Putusan MA Nomor Register : 39K/Pid/1984, tertanggal 13
September 1984 menyatakan: “Hubungan hukum antara terdakwa dan saksi merupakan
hubungan perdata yaitu hubungan jual beli, sehingga tidak dapat ditafsirkan
sebagai perbuatan tindak pidana penipuan.”
Putusan MA Nomor Register : 325K/Pid/1985, tertanggal 8
Oktober 1986 menyatakan: “Sengketa Perdata Tidak dapat dipidanakan.”
Upaya melaporkan nasabah ke Kepolisian (menggunakan jalur
pidana) merupakan upaya yang tidak tepat menurut hukum. Upaya yang bisa
dilakukan adalah mengajukan gugatan wanprestasi atau ingkar janji ke
Pengadilan. Dasar hukumnya Pasal 1243 Kitab Undang-Undang Hukm Perdata
(KUHPer), berbunyi:
“Penggantian biaya,
rugi dan bunga karena tak dipenuhinya suatu perikatan, barulah mulai
diwajibkan, apabila si berutang, setelah dinyatakan lalai memenuhi
perikatannya, tetap melalaikannya, atau jika sesuatu yang harus diberikan atau
dibuatnya, hanya dapat diberikan atau dibuat dalam tenggang waktu yang telah
dilampaukannya.”
Upaya lainnya adalah dapat menuntut kembali, beserta
biaya-biaya yang sudah dikeluarkan untuk mengurus masalah ini, ganti rugi dan
bunga sesuai yang dijanjikan teman Anda tersebut.

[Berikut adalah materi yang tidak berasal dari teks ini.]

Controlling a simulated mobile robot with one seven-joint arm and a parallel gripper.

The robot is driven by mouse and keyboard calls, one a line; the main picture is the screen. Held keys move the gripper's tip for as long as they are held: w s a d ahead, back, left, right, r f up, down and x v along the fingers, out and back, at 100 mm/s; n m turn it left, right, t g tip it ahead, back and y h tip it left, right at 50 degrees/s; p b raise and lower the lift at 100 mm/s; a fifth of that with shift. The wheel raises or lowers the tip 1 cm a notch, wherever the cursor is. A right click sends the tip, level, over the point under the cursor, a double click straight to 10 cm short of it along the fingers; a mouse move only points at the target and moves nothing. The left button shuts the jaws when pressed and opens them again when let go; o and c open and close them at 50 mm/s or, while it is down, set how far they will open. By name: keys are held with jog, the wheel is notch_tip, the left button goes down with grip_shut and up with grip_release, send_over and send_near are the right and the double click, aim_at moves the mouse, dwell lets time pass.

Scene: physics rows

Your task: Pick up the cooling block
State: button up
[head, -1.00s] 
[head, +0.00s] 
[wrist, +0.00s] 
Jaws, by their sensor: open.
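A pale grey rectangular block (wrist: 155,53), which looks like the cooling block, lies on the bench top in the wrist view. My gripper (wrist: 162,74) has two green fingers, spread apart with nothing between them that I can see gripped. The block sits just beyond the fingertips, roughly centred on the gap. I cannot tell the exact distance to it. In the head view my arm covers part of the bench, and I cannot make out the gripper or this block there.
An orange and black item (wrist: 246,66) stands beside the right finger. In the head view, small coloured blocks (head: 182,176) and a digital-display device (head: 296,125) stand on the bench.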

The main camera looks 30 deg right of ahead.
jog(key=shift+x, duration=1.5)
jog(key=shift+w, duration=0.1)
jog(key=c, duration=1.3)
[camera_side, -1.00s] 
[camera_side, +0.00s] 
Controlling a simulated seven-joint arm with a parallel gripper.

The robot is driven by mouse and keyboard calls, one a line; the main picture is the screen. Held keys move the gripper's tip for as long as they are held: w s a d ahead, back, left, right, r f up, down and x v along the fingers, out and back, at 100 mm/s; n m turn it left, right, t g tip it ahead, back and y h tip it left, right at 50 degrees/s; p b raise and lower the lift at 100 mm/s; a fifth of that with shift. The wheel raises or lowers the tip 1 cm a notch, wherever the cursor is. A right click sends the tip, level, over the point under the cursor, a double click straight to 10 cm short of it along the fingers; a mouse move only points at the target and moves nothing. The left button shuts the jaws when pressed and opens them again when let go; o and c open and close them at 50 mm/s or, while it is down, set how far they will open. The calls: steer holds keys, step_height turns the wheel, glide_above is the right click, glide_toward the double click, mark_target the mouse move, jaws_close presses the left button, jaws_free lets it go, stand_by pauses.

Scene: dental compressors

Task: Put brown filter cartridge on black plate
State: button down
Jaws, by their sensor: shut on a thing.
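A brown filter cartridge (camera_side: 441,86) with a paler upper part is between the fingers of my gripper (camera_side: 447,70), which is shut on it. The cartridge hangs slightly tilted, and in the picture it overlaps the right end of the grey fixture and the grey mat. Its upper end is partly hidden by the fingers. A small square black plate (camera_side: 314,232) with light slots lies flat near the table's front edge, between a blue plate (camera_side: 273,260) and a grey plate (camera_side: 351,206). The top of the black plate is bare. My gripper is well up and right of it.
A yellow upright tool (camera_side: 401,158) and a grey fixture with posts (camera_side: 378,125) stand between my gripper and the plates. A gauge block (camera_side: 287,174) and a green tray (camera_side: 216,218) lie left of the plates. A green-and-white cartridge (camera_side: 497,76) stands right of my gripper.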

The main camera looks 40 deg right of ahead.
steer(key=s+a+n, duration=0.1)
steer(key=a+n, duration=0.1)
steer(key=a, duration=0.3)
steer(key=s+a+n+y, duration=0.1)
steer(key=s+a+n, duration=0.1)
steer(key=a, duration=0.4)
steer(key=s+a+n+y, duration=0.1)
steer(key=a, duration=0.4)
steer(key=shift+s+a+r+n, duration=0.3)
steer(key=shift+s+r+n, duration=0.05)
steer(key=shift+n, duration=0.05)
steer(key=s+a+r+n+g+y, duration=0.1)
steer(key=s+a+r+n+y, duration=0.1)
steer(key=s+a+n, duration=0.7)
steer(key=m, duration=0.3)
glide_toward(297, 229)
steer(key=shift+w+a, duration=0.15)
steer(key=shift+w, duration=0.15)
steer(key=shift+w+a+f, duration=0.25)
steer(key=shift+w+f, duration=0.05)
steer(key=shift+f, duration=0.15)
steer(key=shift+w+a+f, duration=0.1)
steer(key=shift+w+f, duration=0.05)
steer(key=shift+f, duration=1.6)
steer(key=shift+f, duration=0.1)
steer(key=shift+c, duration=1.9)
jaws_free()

Dasar Hukumnya Pasal 1244
KUHPerdata berbunyi:
“Debitur harus dihukum
untuk mengganti biaya, kerugian dan bunga. bila ia tak dapat membuktikan bahwa
tidak dilaksanakannya perikatan itu atau tidak tepatnya waktu dalam
melaksanakan perikatan itu disebabkan oleh sesuatu hal yang tak terduga, yang
tak dapat dipertanggungkan kepadanya. walaupun tidak ada itikad buruk
kepadanya.”
Sedang, jalur pidana hanya bisa digunakan jika memang ada
unsur-unsur penipuan sebagaimana diatur dalam Pasal 378 Kitab Undang-Undang
Hukum Pidana (KUHP) atau pun unsur pasal tindak pidana lainnya dalam pinjam
meminjam tersebut. Pasal 378 KUHP, berbunyi:
“Barangsiapa dengan
maksud untuk menguntungkan diri sendiri atau orang lain secara melawan hukum,
dengan memakai nama palsu atau martabat palsu, dengan tipu muslihat, ataupun
rangkaian kebohongan, menggerakkan orang lain untuk menyerahkan barang sesuatu
kepadanya, atau supaya memberi hutang maupun menghapuskan piutang, diancam
karena penipuan dengan pidana penjara paling lama empat tahun”.